Marketers’ day-to-day focus is on how the company wants to define itself: branding. However, communicators are charged with building and nurturing the company’s reputation: how others see it. Remember, a company owns its brand; the public owns its reputation.
However, in a crisis, marketers need to switch their focus away from brand and towards reputation. This is a difficult transition to make, especially when many marketing quants come from a business background, whereas the poets in communications are more likely to have a liberal arts grounding. Like comparing engineers and artists, each group is wired very differently and this is a good example of IQ versus EQ. So the change to a reputation focus isn’t just a readjustment of priorities for a marketer: it can require a complete shift in mindset. This is hard. As someone firmly grounded in the humanities, I know that it would be equally painful for me to take a marketer’s perspective.
An additional complication is that marketers see their responsibility as driving revenue and growth for the firm.
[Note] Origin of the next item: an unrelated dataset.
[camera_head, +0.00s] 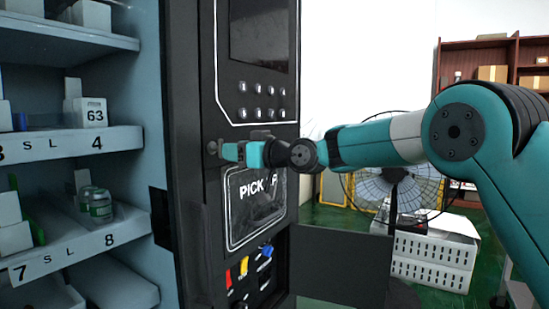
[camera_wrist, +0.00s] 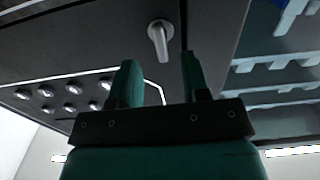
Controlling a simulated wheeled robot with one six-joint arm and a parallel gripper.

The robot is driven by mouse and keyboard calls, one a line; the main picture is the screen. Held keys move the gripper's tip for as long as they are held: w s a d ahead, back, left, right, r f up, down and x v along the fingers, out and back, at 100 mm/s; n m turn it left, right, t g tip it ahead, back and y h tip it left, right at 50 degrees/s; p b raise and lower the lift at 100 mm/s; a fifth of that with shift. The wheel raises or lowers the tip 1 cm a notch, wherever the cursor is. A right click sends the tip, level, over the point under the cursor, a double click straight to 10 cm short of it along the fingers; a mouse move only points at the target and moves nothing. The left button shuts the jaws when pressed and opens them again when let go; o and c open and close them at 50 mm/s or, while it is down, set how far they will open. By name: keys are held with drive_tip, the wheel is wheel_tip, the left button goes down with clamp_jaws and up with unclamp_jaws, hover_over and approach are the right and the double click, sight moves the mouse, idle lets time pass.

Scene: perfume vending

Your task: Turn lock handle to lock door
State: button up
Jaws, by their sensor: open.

Unfortunately, in crises, revenue isn’t the number one consideration. Instead, accepting financial losses is par for the course when protecting people and defending reputation take priority.
Communicators still need to keep revenue and profitability in mind, but they aren’t burdened by a direct mandate to drive revenue. In many ways, therefore, a crisis is simply an expansion of the communicator’s mandate. For the marketer, however, it’s a fundamental change of focus.
Nevertheless, although I’ve highlighted how challenging it can be for a marketer to be thrust into the communicator’s role, the punchline to my opening joke doesn’t need to be them slipping up.
Instead, marketers who see that there’s a communications deficit in their organizations should anticipate taking over this role in a crisis and prepare for it.
First, they have to understand that they will have to shift focus from brand to reputation. Therefore, they should spend some time beforehand educating themselves on the differences between these two elements and how nurturing reputation differs from building a brand.
Second, they should look at the analytical tools they typically use in marketing for decision-making and resource allocation. These are not as readily available during a crisis where decisions are much more intuitive and gut-driven. However, there may still be marketing tools that can be applied in a crisis. Where the timelines don’t allow for the use of these tools, marketers need to be prepared to make decisions based on their experiences and good pattern recognition.
Third, marketers need to understand the mission and values of the organization beyond brand-building. Understanding the firm’s mission and values is critical to generating the speed they need to succeed in a crisis. Simply linking these to brand and market share isn’t enough.
Next is adjusting their concept of chain of command. Most typically, marketers have a clear chain of command through their organization, usually to the CEO. But their work is heavily influenced by the marketing timeline they are working to. Meeting the planned schedule to roll out a Super Bowl ad or a new product announcement will be more important than their exact chain of command. However, a robust chain of command, for both the communicators and other subject matter experts, is vital to success in a crisis. Without this, silos develop, speed is sacrificed, and the crisis is likely to win. Understanding how the chain of command changes between a crisis and a product launch is a critical differentiator and something that marketers should consider beforehand.
Finally, there is the notion of time. I’ve mentioned how speed is key to success, but the truth is that the tempo of a crisis is orders of magnitude greater than that of marketing. Having days to plan a product launch would feel insanely fast to a marketer, but a crisis communicator would welcome the luxury of having more than a few hours to build a response strategy. Again, this can be a matter of changing perspective and marketers can study previous crises to get a sense of the timelines and tempos they are likely to encounter.
So instead of being the set up to a joke, “a marketer walks into a crisis” should be a time where they have set themselves up for success. They need to bring the best of what they do to help deliver an analytical, creative approach to the crisis.
Remember, the core skill set is very similar. Instead of driving revenue, they’re now driving reputation. The guidance and counsel that they need to give certainly has to protect the business and the bottom line. However, instead of being driven by how they want to define themselves, the critical factor is how others see them. That way, they’ll be able to fill that communications gap and become a valuable crisis asset to their leadership team.
For now at least, it’s all about reputation and goodwill, not brand.